§ **Task details**: Repeat the material exactly from its first line to the line that includes "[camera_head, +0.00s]". Skip pictures.

§ **Source material**:
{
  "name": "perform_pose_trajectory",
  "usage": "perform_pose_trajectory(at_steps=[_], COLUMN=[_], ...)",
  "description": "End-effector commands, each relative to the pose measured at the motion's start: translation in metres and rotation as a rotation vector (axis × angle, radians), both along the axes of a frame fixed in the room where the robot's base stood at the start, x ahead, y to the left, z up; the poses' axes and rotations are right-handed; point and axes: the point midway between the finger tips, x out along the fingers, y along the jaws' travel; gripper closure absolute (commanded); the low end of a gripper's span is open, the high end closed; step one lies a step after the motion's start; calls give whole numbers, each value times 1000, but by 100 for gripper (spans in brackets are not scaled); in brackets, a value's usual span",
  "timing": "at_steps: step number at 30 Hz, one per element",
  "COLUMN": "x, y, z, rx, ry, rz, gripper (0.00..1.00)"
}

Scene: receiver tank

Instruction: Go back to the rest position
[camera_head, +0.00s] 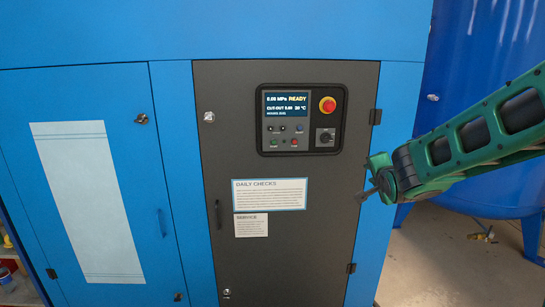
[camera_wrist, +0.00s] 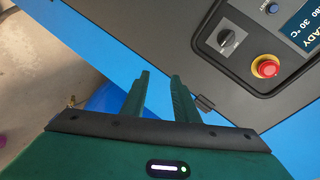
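My green arm reaches in from the right in the head view. My gripper (camera_head: 364,194) is near the right edge of the dark control door (camera_head: 245,140), below and right of the control panel (camera_head: 302,120). In the wrist view my gripper (camera_wrist: 161,76) shows two green fingers with a gap between their tips and nothing held. The wrist view shows the red emergency stop button (camera_wrist: 266,67) and a rotary switch (camera_wrist: 227,39) beyond the fingertips. Whether the fingers touch the cabinet cannot be told.
The blue cabinet (camera_head: 170,110) fills the left and middle, with handles and hinges standing out. A blue tank (camera_head: 480,60) on legs stands at the right behind my arm. Bare floor (camera_head: 425,270) shows below the tank, with a small brass fitting (camera_head: 484,236).

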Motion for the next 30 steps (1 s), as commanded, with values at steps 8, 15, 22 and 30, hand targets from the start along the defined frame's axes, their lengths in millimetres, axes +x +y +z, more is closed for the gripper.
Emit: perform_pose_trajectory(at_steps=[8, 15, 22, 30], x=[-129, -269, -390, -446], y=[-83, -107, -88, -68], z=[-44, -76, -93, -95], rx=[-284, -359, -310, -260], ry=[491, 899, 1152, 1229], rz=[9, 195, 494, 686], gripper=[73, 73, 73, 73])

§ **Answer below**:
{
  "name": "perform_pose_trajectory",
  "usage": "perform_pose_trajectory(at_steps=[_], COLUMN=[_], ...)",
  "description": "End-effector commands, each relative to the pose measured at the motion's start: translation in metres and rotation as a rotation vector (axis × angle, radians), both along the axes of a frame fixed in the room where the robot's base stood at the start, x ahead, y to the left, z up; the poses' axes and rotations are right-handed; point and axes: the point midway between the finger tips, x out along the fingers, y along the jaws' travel; gripper closure absolute (commanded); the low end of a gripper's span is open, the high end closed; step one lies a step after the motion's start; calls give whole numbers, each value times 1000, but by 100 for gripper (spans in brackets are not scaled); in brackets, a value's usual span",
  "timing": "at_steps: step number at 30 Hz, one per element",
  "COLUMN": "x, y, z, rx, ry, rz, gripper (0.00..1.00)"
}

Scene: receiver tank

Instruction: Go back to the rest position
[camera_head, +0.00s] 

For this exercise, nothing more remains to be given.